8. Posted by sunshine (Budding Member 12 posts) 12y

ok so here goes...this happened to my friend. In Chile, they love hot dogs. They call them "completos" and do not eat them like Americans do. We like mustard, Ketchup, relish or pickles, sauerkraut or chili. Chileans like them with mayonnaise, avocado, lettuce and tomato like a sandwich. Well, new to the Country, my friend was eating at a small restaurant with a bunch of locals and ordered a "completo" with no pickles. She did not know the Spanish word for pickle so she gestured and said the word in English. Everyone broke out into fits of hysterical laughter much to her confusion. Apparently, the word "pickle" sounds a lot like the Chilean Spanish word for a male's "unmentionable" body part.

9. Posted by tway (Travel Guru 7273 posts) 11y

I stumbled on this old post and think it's great! So, back from the dust bin...

I don't really have a cultural mishap, that I can think of (except I pronounced crema catalana as "crema catalina" in Spain, and the waiter guffawed... maybe I missed something?).

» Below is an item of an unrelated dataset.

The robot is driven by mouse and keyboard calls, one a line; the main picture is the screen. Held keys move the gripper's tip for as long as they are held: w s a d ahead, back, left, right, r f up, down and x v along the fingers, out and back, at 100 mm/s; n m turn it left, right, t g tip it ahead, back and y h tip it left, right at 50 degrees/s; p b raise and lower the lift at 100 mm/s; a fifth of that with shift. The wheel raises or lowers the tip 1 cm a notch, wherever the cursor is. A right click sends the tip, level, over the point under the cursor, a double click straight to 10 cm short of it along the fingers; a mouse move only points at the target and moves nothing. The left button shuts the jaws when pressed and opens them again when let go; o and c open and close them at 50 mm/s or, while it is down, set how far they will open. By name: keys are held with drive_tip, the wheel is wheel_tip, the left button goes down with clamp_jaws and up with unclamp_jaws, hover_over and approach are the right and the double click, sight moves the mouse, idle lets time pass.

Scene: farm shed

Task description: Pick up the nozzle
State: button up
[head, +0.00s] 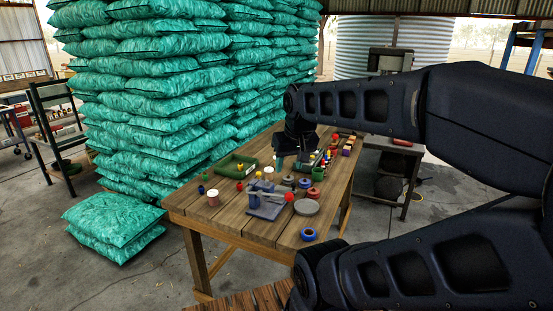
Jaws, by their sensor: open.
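My dark gripper (293,157) points down from the end of my arm over the far half of the wooden table (187,212). It is open, just above or among the small items there; at this size I cannot tell whether it touches any. I cannot single out the nozzle for sure. Several small coloured pieces lie around the gripper and beyond it, and some are hidden behind it and my arm.
A green tray (221,169) is at the left. A grey device with a red ball (289,197), a grey disc (307,207) and a blue ring (308,234) are nearer. Teal sacks (150,100) are stacked behind the table. The near-left tabletop is clear.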

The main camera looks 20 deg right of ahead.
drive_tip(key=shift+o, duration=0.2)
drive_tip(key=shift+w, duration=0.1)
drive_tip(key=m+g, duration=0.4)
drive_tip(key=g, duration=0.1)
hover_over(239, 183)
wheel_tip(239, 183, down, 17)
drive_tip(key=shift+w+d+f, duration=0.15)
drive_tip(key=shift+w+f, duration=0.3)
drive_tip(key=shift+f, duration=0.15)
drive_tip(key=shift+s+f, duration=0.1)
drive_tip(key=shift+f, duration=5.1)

But my to-date (bacause I expect more) most embarassing moment happened on my first blind date ever. It was raining, so we ran from the car into a movie threatre downtown, and just as I was saying to myself "Jeez, these floors are slippy" down the stairs I went... right in front of about 100 people waiting in line to get their tickets. One woman leaned over and asked if I was OK, and I replied nonsensically "Oh, yeah, I only landed on my elbow (???)". Needless to say, I just wanted the night to end...

10. Posted by GregW (Travel Guru 2635 posts) 11y

I was in Chile when I was approached by a student trying to sell me his poetry (a common practice in Santiago around Plaza Des Armes). We exchanged a few phrases in Spanish, and then he said something I didn't understand.

"Lo siento," I said, "halbo espaƱol un pico," thinking I was saying, "I'm sorry, I only speak a little Spanish." But instead of using the word poco for little, I used pico, which means beak, but is Chilean slang for small penis. Not that it made any sense, but I think the small penis thing just got him laughing.